Task objective.
In the entries that follow, find the word "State" and report each line it is on.

(Robot episode data)
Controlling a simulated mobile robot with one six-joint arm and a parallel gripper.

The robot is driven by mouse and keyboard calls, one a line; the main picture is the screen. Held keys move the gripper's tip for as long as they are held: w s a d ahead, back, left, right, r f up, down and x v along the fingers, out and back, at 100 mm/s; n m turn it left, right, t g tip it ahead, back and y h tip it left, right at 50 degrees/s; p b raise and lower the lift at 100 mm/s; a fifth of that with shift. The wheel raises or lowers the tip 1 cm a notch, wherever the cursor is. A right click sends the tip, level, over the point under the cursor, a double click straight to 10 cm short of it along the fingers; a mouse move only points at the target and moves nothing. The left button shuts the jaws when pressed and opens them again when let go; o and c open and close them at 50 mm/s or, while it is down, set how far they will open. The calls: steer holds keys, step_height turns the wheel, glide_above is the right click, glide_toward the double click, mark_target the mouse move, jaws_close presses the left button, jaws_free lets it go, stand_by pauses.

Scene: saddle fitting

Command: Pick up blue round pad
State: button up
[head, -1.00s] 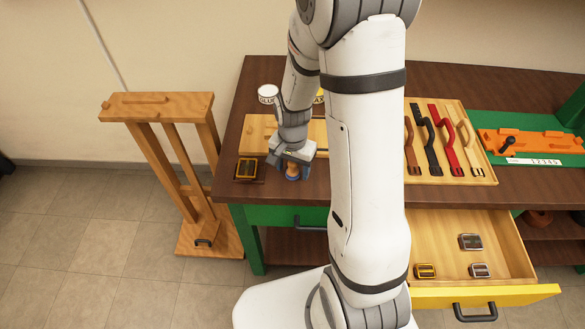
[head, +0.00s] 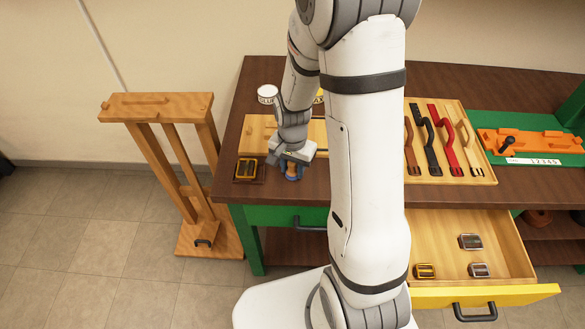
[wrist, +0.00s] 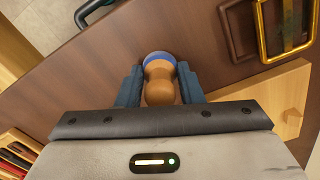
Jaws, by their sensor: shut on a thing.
---
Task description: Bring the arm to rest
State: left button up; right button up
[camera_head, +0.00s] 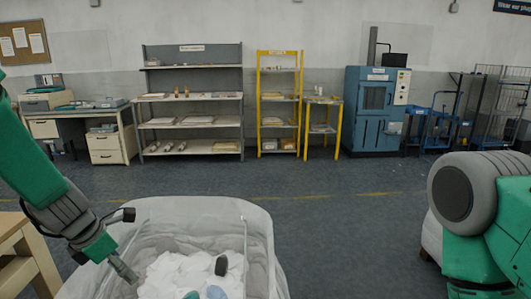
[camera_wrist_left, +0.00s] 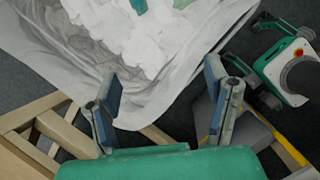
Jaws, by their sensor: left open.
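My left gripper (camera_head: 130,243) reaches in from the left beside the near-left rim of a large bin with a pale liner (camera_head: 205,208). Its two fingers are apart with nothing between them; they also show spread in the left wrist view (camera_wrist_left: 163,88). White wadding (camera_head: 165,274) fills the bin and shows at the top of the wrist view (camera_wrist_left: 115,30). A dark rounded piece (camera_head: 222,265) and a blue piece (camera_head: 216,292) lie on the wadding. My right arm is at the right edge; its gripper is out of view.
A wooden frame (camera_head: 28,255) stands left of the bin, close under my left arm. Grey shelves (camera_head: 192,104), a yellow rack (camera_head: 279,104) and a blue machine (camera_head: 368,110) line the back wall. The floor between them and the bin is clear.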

Response below.
State: button up
State: left button up; right button up

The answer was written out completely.